In October 2016 ANZ published a Land Acquisition position statement. In doing so ANZ joined Westpac and the NAB in acknowledging the importance of land rights.
While Oxfam has welcomed the policy as a good step forward, it does not go far enough. For example ANZ did not match Westpac’s existing commitment to respect the Free, Prior and Informed Consent of the rights of local peoples in relation to their land rights when development projects are proposed.
Meanwhile, the communities impacted by the Phnom Penh Sugar case continue to call for ANZ to provide meaningful redress and to give its profits from the deal to the affected communities who face incredible day-to-day hardship.
What is clear is that ANZ’s efforts to improve its land rights approach will continue to be overshadowed by its reluctance to first reach a fair agreement with the community impacted by the Phnom Penh Sugar case.

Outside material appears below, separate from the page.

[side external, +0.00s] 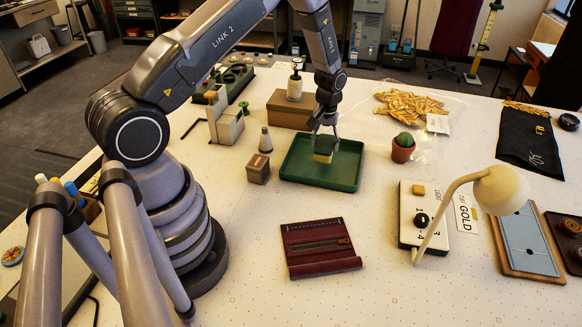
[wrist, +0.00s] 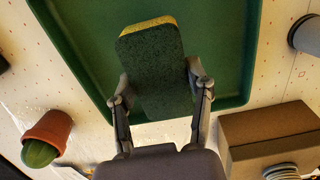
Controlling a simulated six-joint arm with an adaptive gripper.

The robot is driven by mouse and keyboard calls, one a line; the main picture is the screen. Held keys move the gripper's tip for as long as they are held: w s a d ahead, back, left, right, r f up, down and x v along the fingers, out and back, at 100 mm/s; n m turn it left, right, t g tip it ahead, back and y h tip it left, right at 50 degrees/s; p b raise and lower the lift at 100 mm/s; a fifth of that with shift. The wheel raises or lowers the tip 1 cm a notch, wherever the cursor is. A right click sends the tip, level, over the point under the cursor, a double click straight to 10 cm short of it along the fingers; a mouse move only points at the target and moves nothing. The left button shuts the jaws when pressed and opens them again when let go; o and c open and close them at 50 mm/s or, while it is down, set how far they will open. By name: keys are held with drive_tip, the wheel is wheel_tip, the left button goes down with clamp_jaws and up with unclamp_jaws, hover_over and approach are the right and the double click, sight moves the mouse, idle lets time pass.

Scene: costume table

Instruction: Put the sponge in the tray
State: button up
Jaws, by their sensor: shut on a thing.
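The sponge (wrist: 151,75) is a block with a dark green face and a yellow side. It also shows as a small yellow block in the side external view (side external: 322,157). My gripper (side external: 323,150) is shut on it, with one finger on each side, as the wrist view (wrist: 158,100) shows. The green tray (side external: 345,182) is a shallow rectangle with a raised rim. The sponge is over the inside of the tray, near its middle to back. I cannot tell whether its lower end touches the tray floor.
A potted cactus (side external: 402,148) stands right of the tray. A maroon pouch (side external: 320,247) lies in front, with clear table between.

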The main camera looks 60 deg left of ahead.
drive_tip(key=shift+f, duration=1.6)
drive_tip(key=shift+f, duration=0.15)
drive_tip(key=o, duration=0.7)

In 2014 Oxfam reported that NAB had been funding the world’s leading processor and trader of Palm Oil — Asian agribusiness giant Wilmar. Since 2007, Wilmar and its subsidiaries have been linked to numerous land grab allegations in Asia and Africa, and have been targeted by environmental NGOs for contributing to deforestation and negative impacts on threatened species such as the orangutan.
While the company has made efforts to improve, it still faces a number of concerning allegations that it is operating without the free, prior and informed consent of communities.

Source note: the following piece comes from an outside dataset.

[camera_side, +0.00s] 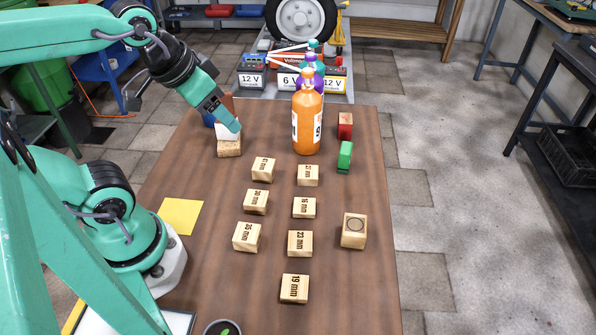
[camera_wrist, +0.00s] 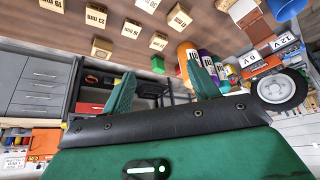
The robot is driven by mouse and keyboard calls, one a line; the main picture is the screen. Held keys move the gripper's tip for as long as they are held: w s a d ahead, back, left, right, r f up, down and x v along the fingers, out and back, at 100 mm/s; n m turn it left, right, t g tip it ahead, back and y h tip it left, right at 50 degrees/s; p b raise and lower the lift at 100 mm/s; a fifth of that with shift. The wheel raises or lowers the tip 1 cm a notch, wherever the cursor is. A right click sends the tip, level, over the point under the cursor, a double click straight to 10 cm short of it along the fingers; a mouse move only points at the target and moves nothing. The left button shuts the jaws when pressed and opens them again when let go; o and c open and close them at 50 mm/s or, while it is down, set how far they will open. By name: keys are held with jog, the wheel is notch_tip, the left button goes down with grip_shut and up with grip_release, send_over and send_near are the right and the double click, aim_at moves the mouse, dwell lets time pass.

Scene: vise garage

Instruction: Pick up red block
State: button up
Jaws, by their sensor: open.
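The red block (camera_side: 345,125) stands near the back right of the wooden table, right of the orange bottle and behind the green block (camera_side: 345,157). The green block (camera_wrist: 158,64) shows beyond the fingers there.
The tall orange bottle (camera_side: 307,125) stands at the back middle, with purple and teal bottles behind it. A wooden block (camera_side: 229,148) is close below my gripper. Several labelled wooden blocks cover the middle of the table. A yellow square (camera_side: 181,216) lies at the left.

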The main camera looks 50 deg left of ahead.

In its 2016 report, Still banking on land grabs, Oxfam revealed that NAB has connections to companies linked to widely reported land grabs in Brazil and Colombia. The report also provided information on a new case study linked to one of Wilmar’s suppliers in Indonesia.
In Indonesia, communities are reporting threats, intimidation and the destruction of their crops and rubber trees after a palm oil company (PT SIL) acquired a controversial lease to 2,800 hectares. Communities report violence and threats as the company seeks to push them off their land in order to expand its plantation.

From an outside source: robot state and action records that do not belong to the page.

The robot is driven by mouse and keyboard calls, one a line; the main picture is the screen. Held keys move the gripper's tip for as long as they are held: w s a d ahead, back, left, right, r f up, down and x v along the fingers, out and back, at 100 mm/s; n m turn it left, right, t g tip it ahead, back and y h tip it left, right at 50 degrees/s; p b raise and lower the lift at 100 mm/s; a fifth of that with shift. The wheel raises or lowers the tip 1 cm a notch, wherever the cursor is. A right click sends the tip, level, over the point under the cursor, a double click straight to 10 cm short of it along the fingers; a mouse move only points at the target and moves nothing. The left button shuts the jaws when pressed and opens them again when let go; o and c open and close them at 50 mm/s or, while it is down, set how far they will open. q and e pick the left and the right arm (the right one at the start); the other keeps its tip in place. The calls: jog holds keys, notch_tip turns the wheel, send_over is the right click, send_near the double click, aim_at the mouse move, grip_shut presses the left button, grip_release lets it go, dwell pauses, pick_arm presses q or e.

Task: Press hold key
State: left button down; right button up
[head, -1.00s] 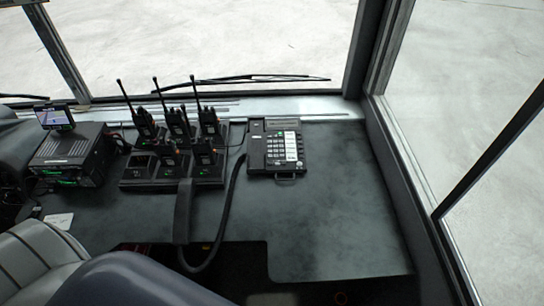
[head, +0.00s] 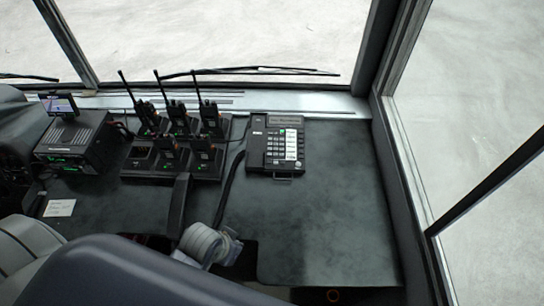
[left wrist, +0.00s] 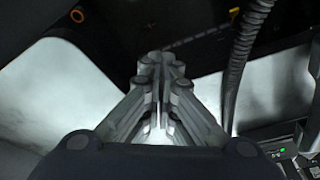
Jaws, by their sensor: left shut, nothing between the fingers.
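A black desk phone (head: 257,160) with a small display and a keypad (head: 283,147) of pale keys sits on the dark dashboard. The hold key cannot be told apart from the other keys at this size. A pale grey part of my left arm, with the left gripper (head: 232,246) at its end, shows low in the head view, below and left of the phone and apart from it. In the left wrist view the gripper's fingers (left wrist: 160,62) are together and hold nothing; the phone is not recognisable there. My right gripper is not in view.
A charger rack (head: 150,172) with several upright radios (head: 177,118) stands left of the phone. A radio unit (head: 72,140) with a small screen is farther left. A dark cord (head: 228,185) hangs between rack and phone. A seat back (head: 130,275) fills the lower left. The dashboard right of the phone is clear.

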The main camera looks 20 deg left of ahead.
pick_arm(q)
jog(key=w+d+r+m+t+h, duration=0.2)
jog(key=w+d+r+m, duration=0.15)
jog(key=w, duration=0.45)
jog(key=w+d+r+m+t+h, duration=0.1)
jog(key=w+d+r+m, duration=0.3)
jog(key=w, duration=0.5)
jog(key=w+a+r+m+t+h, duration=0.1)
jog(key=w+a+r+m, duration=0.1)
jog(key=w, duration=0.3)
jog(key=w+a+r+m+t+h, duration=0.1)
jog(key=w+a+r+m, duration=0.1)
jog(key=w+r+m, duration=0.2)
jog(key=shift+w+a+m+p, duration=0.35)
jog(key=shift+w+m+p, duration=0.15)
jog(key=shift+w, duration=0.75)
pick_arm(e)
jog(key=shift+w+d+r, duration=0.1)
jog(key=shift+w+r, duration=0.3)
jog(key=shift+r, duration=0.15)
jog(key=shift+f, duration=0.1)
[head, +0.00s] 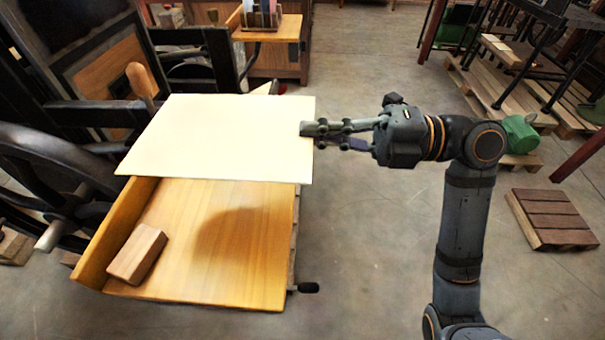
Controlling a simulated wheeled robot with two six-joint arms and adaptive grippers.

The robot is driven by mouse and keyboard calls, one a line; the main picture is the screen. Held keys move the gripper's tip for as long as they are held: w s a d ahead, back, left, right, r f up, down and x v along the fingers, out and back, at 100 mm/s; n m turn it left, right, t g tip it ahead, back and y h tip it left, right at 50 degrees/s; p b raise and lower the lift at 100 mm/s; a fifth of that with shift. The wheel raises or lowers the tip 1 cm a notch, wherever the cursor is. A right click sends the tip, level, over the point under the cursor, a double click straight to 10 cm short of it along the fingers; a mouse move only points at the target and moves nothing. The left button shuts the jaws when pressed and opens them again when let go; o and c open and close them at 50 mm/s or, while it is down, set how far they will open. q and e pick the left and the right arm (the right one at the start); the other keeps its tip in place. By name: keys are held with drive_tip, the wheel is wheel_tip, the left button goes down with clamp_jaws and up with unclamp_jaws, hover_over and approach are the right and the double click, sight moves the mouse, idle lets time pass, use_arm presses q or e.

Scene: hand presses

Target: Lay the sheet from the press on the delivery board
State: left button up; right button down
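A cream sheet (220,138) lies flat and level over the far part of the wooden delivery board (225,265). A shadow falls on the board in front of it; I cannot tell whether the sheet touches the board. My right gripper (308,130) has come in from the right and is shut on the sheet's right edge. The black press (60,160) stands at the left, its wheel and frame beside the sheet's left side. My left gripper is not in view.
A wooden block (137,254) lies on the board's near left, next to the raised left side (118,230). A black handle (307,287) sticks out at the board's right front. A small wooden pallet (551,218) lies on the floor at right. The floor between is clear.

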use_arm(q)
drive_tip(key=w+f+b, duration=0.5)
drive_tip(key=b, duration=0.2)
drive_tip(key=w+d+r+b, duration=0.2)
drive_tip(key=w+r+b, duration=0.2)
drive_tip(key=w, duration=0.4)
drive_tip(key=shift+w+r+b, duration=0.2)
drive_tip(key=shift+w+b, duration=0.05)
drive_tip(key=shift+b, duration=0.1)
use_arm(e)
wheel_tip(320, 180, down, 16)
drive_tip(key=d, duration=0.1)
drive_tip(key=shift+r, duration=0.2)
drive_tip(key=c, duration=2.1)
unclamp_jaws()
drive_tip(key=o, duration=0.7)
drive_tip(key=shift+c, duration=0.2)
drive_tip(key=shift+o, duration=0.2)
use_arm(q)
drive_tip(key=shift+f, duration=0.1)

Is the NAB adopting Zero Tolerance for Land Grabbing?
In November 2014 the NAB published its policy on improper land acquisitions — and became the first of the big four banks to take policy action on land grabs since the release of our report.
Oxfam welcomed the policy as a positive step in the right direction. But Oxfam has pointed out that it does not yet ensure that the bank can’t back land grabs. To do so it would need to include measures to ensure justice for affected communities, a stronger recognition of community land rights through requiring Free, Prior and Informed Consent, and clearer disclosure of its links to land deals.
As noted above, Still banking on land grabs included new information about NAB’s links to companies connected to land grabs – raising the question of how the bank will respond given its new policy.
The year 2017 marks two years since NAB’s initial land policy and it is up for review. It remains to be seen if NAB will continue its early momentum and evolve its policy to meaningfully respect land rights or stall.
In its 2016 report, Still banking on land grabs, Oxfam revealed that Westpac has connections to companies linked to widely reported land grabs in Brazil and Colombia and Indonesia.
The impacts of these cases on communities, include deepening land inequality, food shortages and community-directed violence and intimidation.
In its 2016 report, Oxfam also revealed updated information on Westpac’s possible connection to a company with likely links to land grabs in Papua New Guinea (first reported in 2014).
In Banking on Shaky Ground we reported that Westpac had a long-standing financing relationship with WTK — a company that has links to land grabs in Papua New Guinea (PNG). We also found links with other companies connected to land grabs.
The information on Westpac’s connection to WTK was based on public records with the PNG Investment Promotion Authority (IPA) on two WTK companies. Company filings from both companies listed a relationship with Westpac as recently as 2010 and 2012.
On 18 November 2014 new documents were filed with the IPA that state that as of this date Westpac no longer has a financing relationship with WTK. Westpac then said that the relationship with one of two company subsidiaries, WTK Realty Ltd, had ended in 2000.
The documents filed are normally expected to be filed at the time the financing relationship ended – not more than a decade later.
On checking the new evidence, Oxfam assesses Westpac’s recent claim that it has not had a relationship with WTK for several years as plausible, but not conclusive. If true, this would mean that Westpac’s former clients incorrectly listed a financial relationship with the bank for many years after the relationship ended.
This case highlights the challenges of researching the world of finance and the reasons why we call for the banks to be more transparent on their exposure to the risks associated with land acquisitions and land grabs.
Is Westpac adopting Zero Tolerance for Land Grabbing?
In mid-November 2014 Westpac published a ‘Financing Agribusiness’ policy. In the policy, Westpac said it would not finance agribusiness companies that did not respect the rights of all local communities including the right to free, prior and informed consent (FPIC) on land deals.
Oxfam welcomed this as a significant step, as FPIC is central to safeguarding their land rights.
Westpac has also said it won’t fund companies that destroy important conservation forests, violate the rights of workers, or mistreat livestock.
While Westpac refers to the term ‘zero tolerance for land grabbing’ in its policy, it does not yet tackle issues such as disclosing the bank’s exposure to land deals, or justice for communities affected by land grabbing which are central to Oxfam’s recommendations for a zero tolerance approach.
As noted above, Still banking on land grabs included new information about Westpac’s links to companies connected to land grabs – raising the question of how the bank will respond given its new policy.
The question now is whether Westpac will commit to respect FPIC across all its business dealings, including where it invests its clients money – and not just loans.